┏━━

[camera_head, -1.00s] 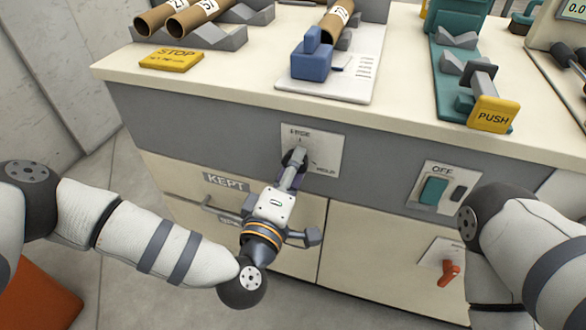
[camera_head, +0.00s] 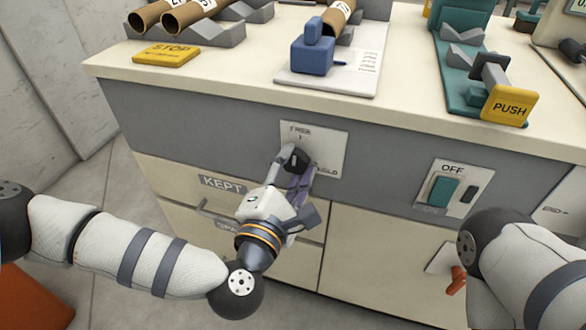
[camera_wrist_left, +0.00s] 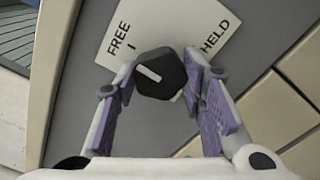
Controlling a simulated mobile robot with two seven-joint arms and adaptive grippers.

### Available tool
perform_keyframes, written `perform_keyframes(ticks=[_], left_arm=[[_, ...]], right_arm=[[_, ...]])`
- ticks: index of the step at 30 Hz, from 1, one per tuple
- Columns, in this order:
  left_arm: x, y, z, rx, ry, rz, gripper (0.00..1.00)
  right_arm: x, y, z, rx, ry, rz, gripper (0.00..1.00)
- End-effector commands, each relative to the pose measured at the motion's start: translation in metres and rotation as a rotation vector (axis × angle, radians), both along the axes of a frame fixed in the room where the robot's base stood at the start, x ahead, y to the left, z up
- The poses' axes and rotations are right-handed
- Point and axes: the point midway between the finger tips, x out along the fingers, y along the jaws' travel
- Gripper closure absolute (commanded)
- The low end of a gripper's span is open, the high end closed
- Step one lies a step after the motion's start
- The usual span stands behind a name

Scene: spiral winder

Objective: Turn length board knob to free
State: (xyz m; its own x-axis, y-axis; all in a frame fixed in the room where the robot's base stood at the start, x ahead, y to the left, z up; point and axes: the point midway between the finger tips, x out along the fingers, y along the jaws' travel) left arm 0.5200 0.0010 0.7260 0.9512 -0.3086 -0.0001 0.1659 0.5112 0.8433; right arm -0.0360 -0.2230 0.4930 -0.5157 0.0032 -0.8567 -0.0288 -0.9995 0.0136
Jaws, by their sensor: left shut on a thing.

┗━━

=== Your instructions ===
Give back the lines above exactly, from the one with "- Gripper closure absolute (commanded)" through the last line.

=== Worked answer ===
- Gripper closure absolute (commanded)
- The low end of a gripper's span is open, the high end closed
- Step one lies a step after the motion's start
- The usual span stands behind a name

Scene: spiral winder

Objective: Turn length board knob to free
State: (xyz m; its own x-axis, y-axis; all in a frame fixed in the room where the robot's base stood at the start, x ahead, y to the left, z up; point and axes: the point midway between the finger tips, x out along the fingers, y along the jaws' travel) left arm 0.5200 0.0010 0.7260 0.9512 -0.3086 -0.0001 0.1659 0.5112 0.8433; right arm -0.0360 -0.2230 0.4930 -0.5157 0.0032 -0.8567 -0.0288 -0.9995 0.0136
Jaws, by their sensor: left shut on a thing.

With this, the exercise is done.